### SUPPLIED INFORMATION:
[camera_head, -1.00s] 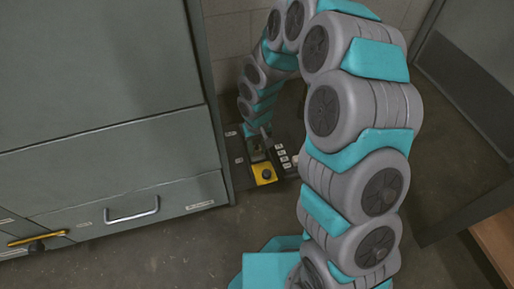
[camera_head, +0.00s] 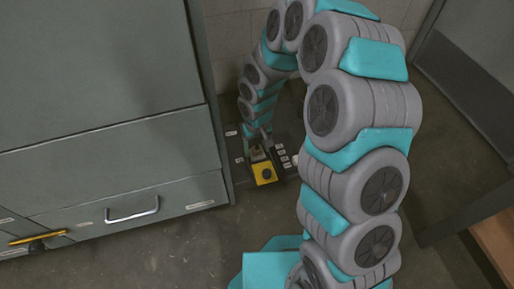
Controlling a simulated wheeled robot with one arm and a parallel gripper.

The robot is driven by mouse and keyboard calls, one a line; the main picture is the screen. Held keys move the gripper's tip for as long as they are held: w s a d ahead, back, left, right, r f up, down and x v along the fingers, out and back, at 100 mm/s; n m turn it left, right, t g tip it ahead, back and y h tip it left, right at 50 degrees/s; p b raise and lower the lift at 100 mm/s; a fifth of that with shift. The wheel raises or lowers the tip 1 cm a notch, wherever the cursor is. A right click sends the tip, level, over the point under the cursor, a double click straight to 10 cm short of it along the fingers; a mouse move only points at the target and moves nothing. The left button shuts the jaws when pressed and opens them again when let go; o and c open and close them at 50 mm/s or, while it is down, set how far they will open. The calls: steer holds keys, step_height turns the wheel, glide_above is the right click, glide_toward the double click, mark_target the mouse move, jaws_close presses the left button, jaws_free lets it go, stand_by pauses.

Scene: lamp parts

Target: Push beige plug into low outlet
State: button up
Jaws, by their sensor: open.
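My gripper (camera_head: 259,147) is at the far end of my arm, low near the floor in the gap between the grey cabinet and my own arm links. It is open, with its dark fingers around a small beige piece (camera_head: 257,154) that looks like the plug. That piece is just behind a yellow box with a black knob (camera_head: 264,173). Whether the fingers touch the plug, and how far it sits in an outlet, is too small to tell. The low outlet itself cannot be made out behind the gripper.
A dark panel with several small white labels (camera_head: 281,158) surrounds the gripper. The grey cabinet (camera_head: 105,75) with a drawer handle (camera_head: 132,210) stands close on the left. Floor (camera_head: 175,245) in front is clear.

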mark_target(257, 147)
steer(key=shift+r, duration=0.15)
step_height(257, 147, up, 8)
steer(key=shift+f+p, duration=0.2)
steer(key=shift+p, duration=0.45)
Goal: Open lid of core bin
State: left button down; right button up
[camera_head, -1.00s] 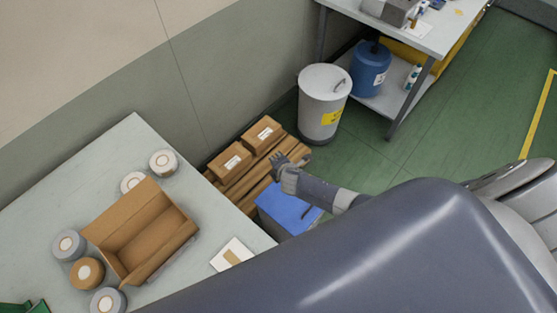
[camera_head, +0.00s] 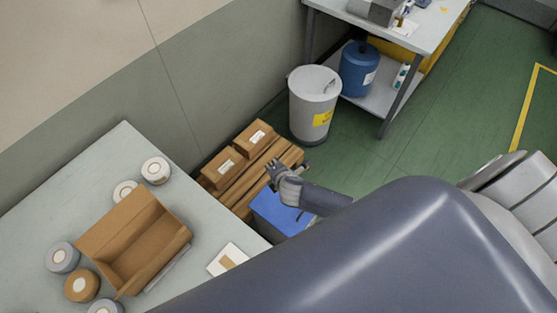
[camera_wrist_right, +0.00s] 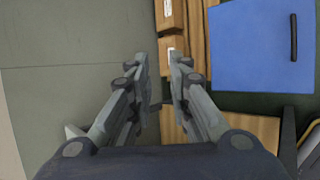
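A bin with a flat blue lid (camera_head: 276,214) stands low beside the near table. The lid looks closed, and its dark handle shows in the right wrist view (camera_wrist_right: 293,37). My right gripper (camera_head: 275,165) is above the far edge of this lid in the head view, apart from the handle. In the wrist view its two fingers (camera_wrist_right: 159,60) stand apart with nothing between them, and the blue lid (camera_wrist_right: 245,45) lies to their right. A grey round bin (camera_head: 312,112) with a yellow label and a handled lid stands farther back. My left gripper is not in view.
A pallet with brown cartons (camera_head: 225,162) lies along the wall by the blue lid. The near table (camera_head: 95,160) carries an open carton (camera_head: 135,245) and several rolls. A workbench (camera_head: 425,40) and a blue drum (camera_head: 357,68) stand behind. Green floor is free at right.

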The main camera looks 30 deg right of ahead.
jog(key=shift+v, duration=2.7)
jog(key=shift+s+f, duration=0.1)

### DO THIS:
Transcribe every record above exactly, leaving out the pictures.

### FINAL RESULT:
[camera_head, -1.00s] 
[camera_head, +0.00s] 
Controlling a simulated wheeled robot with one arm and a parallel gripper.

The robot is driven by mouse and keyboard calls, one a line; the main picture is the screen. Held keys move the gripper's tip for as long as they are held: w s a d ahead, back, left, right, r f up, down and x v along the fingers, out and back, at 100 mm/s; n m turn it left, right, t g tip it ahead, back and y h tip it left, right at 50 degrees/s; p b raise and lower the lift at 100 mm/s; a fifth of that with shift. The wheel raises or lowers the tip 1 cm a notch, wherever the cursor is. A right click sends the tip, level, over the point under the cursor, a double click straight to 10 cm short of it along the fingers; a mouse move only points at the target and moves nothing. The left button shuts the jaws when pressed and opens them again when let go; o and c open and close them at 50 mm/s or, while it is down, set how far they will open. The calls: steer holds keys, step_height turns the wheel, glide_above is the right click, glide_toward the double click, mark_target the mouse move, jaws_close presses the left button, jaws_free lets it go, stand_by pauses.

Scene: lamp parts

Target: Push beige plug into low outlet
State: button up
Jaws, by their sensor: open.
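My gripper (camera_head: 259,147) is at the far end of my arm, low near the floor in the gap between the grey cabinet and my own arm links. It is open, with its dark fingers around a small beige piece (camera_head: 257,154) that looks like the plug. That piece is just behind a yellow box with a black knob (camera_head: 264,173). Whether the fingers touch the plug, and how far it sits in an outlet, is too small to tell. The low outlet itself cannot be made out behind the gripper.
A dark panel with several small white labels (camera_head: 281,158) surrounds the gripper. The grey cabinet (camera_head: 105,75) with a drawer handle (camera_head: 132,210) stands close on the left. Floor (camera_head: 175,245) in front is clear.

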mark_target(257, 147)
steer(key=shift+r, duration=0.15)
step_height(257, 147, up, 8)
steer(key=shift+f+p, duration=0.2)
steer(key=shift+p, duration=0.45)
Goal: Open lid of core bin
State: left button down; right button up
[camera_head, -1.00s] 
[camera_head, +0.00s] 
[camera_wrist_right, +0.00s] 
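A bin with a flat blue lid (camera_head: 276,214) stands low beside the near table. The lid looks closed, and its dark handle shows in the right wrist view (camera_wrist_right: 293,37). My right gripper (camera_head: 275,165) is above the far edge of this lid in the head view, apart from the handle. In the wrist view its two fingers (camera_wrist_right: 159,60) stand apart with nothing between them, and the blue lid (camera_wrist_right: 245,45) lies to their right. A grey round bin (camera_head: 312,112) with a yellow label and a handled lid stands farther back. My left gripper is not in view.
A pallet with brown cartons (camera_head: 225,162) lies along the wall by the blue lid. The near table (camera_head: 95,160) carries an open carton (camera_head: 135,245) and several rolls. A workbench (camera_head: 425,40) and a blue drum (camera_head: 357,68) stand behind. Green floor is free at right.

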The main camera looks 30 deg right of ahead.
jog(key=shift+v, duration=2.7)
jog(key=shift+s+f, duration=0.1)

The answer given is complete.